Source data
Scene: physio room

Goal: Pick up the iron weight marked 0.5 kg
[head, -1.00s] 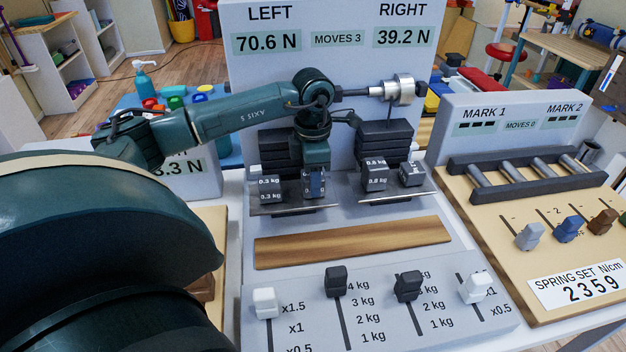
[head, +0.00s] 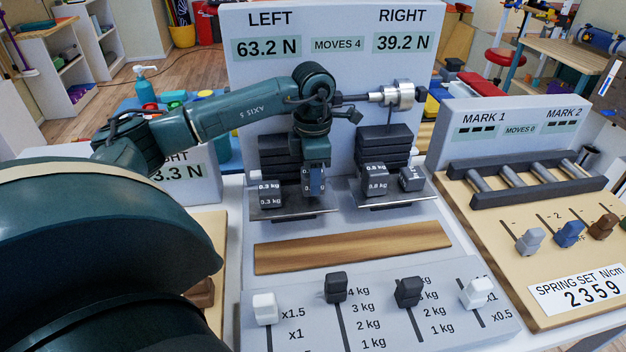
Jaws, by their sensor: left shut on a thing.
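My left gripper (head: 314,184) reaches down over the right end of the left plate (head: 290,211). It is shut on a small dark iron weight (head: 316,178), mostly hidden between the fingers; its marking is not readable. A dark weight marked 0.3 kg (head: 268,195) sits on the left plate, left of the gripper. On the right plate (head: 396,199) sit a dark weight marked 0.8 kg (head: 376,180) and a smaller one (head: 411,178) whose marking I cannot read. My right gripper is not in view.
Dark stacked slabs (head: 384,145) stand behind the plates. The display panel (head: 335,75) reads LEFT 63.2 N, RIGHT 39.2 N, MOVES 4. A wooden strip (head: 340,244) and several slider knobs (head: 335,288) lie in front. A spring set (head: 525,180) stands on the right.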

Problem details
Transcribe the whole listing exactly. Pictures stay out of your copy.

Task answer
Scene: physio room

Goal: Pick up the iron weight marked 0.5 kg
[head, -1.00s] 
[head, +0.00s] 
Jaws, by their sensor: left shut on a thing.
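My left gripper (head: 314,184) reaches down over the right end of the left plate (head: 290,211). It is shut on a small dark iron weight (head: 316,178), mostly hidden between the fingers; its marking is not readable. A dark weight marked 0.3 kg (head: 268,195) sits on the left plate, left of the gripper. On the right plate (head: 396,199) sit a dark weight marked 0.8 kg (head: 376,180) and a smaller one (head: 411,178) whose marking I cannot read. My right gripper is not in view.
Dark stacked slabs (head: 384,145) stand behind the plates. The display panel (head: 335,75) reads LEFT 63.2 N, RIGHT 39.2 N, MOVES 4. A wooden strip (head: 340,244) and several slider knobs (head: 335,288) lie in front. A spring set (head: 525,180) stands on the right.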

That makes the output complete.